Unless you have the knowledge and skills to manage the accounting and bookkeeping aspects of your bar or club, you may want to hire accounting services. Accounting software is another option, with many small-business options being available.
Hiring the services of an attorney ensures that you’ve covered on all legal grounds when it comes to licensing, permits, and taxes. Otherwise, it’s easy to be unaware of some of the legalities involved with bar and club management. Costs for legal services can be a one time fee or for continued advice throughout the year.
Marketing and advertising
Successful bars and clubs focus on marketing and advertising to reach existing and new customers. You’ll want to allocate some of your monthly budget towards marketing. Using tools such as social media and other digital strategies, you’ll be able to find affordable ways to market your business.
Calculate in the cost of miscellaneous expenses, such as maintenance repairs.
Profit and Loss
After opening a bar or club, you should look for a return on investment (ROI) in about two years.
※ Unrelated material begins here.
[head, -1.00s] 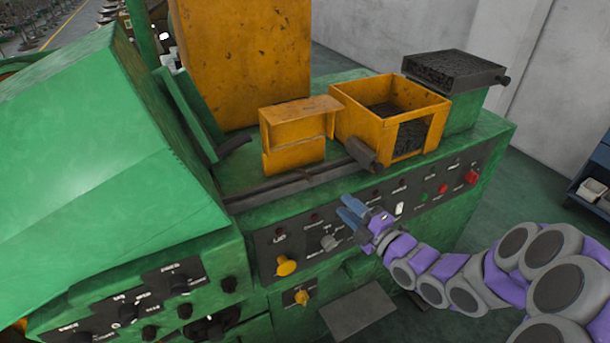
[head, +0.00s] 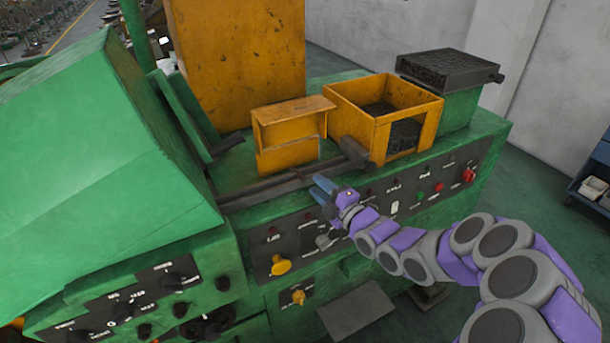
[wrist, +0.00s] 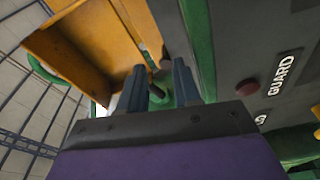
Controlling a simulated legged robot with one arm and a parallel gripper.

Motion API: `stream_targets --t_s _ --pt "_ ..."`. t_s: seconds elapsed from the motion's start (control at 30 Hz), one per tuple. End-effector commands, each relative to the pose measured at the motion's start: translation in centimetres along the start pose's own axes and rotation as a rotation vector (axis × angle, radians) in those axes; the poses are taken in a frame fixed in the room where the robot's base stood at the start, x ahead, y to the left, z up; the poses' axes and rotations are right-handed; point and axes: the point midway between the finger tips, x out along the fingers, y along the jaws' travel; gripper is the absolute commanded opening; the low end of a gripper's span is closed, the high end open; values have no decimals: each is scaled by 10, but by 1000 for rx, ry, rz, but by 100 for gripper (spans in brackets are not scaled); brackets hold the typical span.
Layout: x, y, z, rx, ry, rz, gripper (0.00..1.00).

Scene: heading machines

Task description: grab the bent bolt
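I cannot make out the bent bolt for certain in either view. A small brownish thing (head: 298,174) lies on the dark rail just beyond my fingertips, too small to identify. My gripper (head: 320,189) is in front of the green machine's upper edge, over the control panel. In the wrist view its two blue-grey fingers (wrist: 159,84) stand apart, with no clearly held object between them. A small dark shape shows in the gap, but I cannot tell what it is.
The dark rail (head: 262,190) runs along the machine's ledge. Behind it stand a small yellow housing (head: 289,130) and an open yellow bin (head: 358,112) with dark contents. The control panel (head: 380,204) has projecting knobs and buttons. A dark tray (head: 449,68) sits at the back right.

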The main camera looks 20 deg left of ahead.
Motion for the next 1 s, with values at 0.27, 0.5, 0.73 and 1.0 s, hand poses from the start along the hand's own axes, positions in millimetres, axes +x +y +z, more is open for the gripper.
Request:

Anything less than two years can be considered a success, but having a longer ROI isn’t a big deal so long as your business stays sustainable.
During the first two years after you open your doors, focus on three main areas as you navigate the profits and losses of managing the real costs of running your business:
- Watch your metrics and profit/loss numbers.
- Correctly manage your inventory.
- Market your business.
The real costs of running a successful bar or club can be high, but the investment can be both profitable and rewarding. When you take the time to understand the breakdown of costs, such as startup and ongoing costs, you’ll have the knowledge to open a bar or club… and succeed.